Agostino is tortured and unhappy, restless and alone. No matter where he goes, he feels out of place. At 13 he’s a child, yet not, at  the same time. Alberto Moravia writes with great immediacy and passion, earning the empathy of the reader. One cannot help but feel for Agostino in his plight.


“Who knows if by walking straight ahead, along the sea, on the soft white sand, he wouldn’t reach a land where none of these awful things existed. A land where he would be welcomed as his heart desired and be able to forget everything he had learned, and then relearn it without shame or offense, in the sweet and natural way that had to exist … “


It is, as I wrote earlier, a discomfiting book.  I couldn’t help sometimes finding it so, no doubt because I’m the mother of two boys. While not a prude, there are some things I’d rather not think about, and this novel manages to hit a spot I’d prefer to leave be.  Knowing and accepting your children experience such awakenings is one thing, being hit in the face with it is quite another.

I don’t want to give the impression this is a graphically sexual book. It is not that. It addresses the issues without flinching, but things are kept at arm’s length.

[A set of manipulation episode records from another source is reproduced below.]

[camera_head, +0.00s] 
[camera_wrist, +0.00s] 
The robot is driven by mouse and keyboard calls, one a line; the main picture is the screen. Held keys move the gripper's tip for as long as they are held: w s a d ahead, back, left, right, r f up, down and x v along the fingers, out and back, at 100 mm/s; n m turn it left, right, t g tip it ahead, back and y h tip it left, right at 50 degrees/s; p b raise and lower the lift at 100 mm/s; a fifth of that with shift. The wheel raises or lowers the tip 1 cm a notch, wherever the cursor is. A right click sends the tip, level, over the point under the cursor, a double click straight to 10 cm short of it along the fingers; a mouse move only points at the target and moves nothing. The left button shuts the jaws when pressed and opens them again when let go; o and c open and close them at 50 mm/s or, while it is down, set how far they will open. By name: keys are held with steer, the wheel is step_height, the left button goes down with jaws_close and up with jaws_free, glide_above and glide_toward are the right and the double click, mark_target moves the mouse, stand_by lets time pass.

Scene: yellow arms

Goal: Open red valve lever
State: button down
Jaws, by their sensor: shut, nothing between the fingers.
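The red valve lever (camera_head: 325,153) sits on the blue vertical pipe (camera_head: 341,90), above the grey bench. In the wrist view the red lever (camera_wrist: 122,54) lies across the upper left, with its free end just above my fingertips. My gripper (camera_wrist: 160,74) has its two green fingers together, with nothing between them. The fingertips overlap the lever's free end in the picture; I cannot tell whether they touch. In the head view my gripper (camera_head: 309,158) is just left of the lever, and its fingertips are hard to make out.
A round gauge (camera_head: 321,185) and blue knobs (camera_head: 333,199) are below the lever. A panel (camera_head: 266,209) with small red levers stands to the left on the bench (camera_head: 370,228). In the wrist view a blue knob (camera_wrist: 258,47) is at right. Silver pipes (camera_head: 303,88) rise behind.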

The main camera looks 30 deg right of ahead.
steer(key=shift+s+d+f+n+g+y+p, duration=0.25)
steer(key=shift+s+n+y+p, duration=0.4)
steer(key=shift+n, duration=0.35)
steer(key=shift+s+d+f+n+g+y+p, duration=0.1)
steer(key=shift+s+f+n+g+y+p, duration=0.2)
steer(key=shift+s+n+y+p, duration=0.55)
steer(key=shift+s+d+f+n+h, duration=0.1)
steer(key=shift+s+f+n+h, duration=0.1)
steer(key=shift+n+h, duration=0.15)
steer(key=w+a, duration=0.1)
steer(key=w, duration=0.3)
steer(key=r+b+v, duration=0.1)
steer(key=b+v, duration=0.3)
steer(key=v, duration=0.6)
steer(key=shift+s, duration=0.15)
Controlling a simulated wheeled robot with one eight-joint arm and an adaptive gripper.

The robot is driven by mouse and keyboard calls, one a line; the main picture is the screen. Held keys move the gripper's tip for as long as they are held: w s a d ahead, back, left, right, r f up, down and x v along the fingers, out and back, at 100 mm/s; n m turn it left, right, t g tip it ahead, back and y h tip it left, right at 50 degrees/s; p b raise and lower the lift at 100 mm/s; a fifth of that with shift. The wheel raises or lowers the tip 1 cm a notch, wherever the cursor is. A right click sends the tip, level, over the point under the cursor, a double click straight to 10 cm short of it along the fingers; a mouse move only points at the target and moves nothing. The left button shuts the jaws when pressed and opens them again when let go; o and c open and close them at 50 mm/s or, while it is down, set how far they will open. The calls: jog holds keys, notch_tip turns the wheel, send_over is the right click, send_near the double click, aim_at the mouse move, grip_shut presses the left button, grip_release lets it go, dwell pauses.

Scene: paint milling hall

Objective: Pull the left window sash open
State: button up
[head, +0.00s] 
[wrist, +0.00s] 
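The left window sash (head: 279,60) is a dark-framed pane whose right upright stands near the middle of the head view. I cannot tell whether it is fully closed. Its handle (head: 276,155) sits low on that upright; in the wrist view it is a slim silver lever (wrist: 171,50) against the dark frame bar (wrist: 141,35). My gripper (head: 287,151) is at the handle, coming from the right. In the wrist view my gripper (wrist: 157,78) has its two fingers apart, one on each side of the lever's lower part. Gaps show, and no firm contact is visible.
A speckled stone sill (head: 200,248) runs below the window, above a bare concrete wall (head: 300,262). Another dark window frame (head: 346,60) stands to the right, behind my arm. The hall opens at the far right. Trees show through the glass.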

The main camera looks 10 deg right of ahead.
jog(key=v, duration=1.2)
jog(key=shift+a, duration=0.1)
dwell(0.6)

There are no inappropriately sexual scenes, no graphic nudity or incestuous innuendos. Not at all. What I see in it that provokes distaste lies solely in me, not in the book. Perhaps it’s a puritanical streak, I don’t know. It just is.

Agostino is beautifully written, and clearly shows what a brilliant writer Moravia was.  I’d read more of his books, no hesitation, and NYRB has published both his novels Boredom and Contempt.

Next time I’m at Half Price Books who knows? Maybe I’ll pick them up.

And two or three other NYRB titles… Just maybe.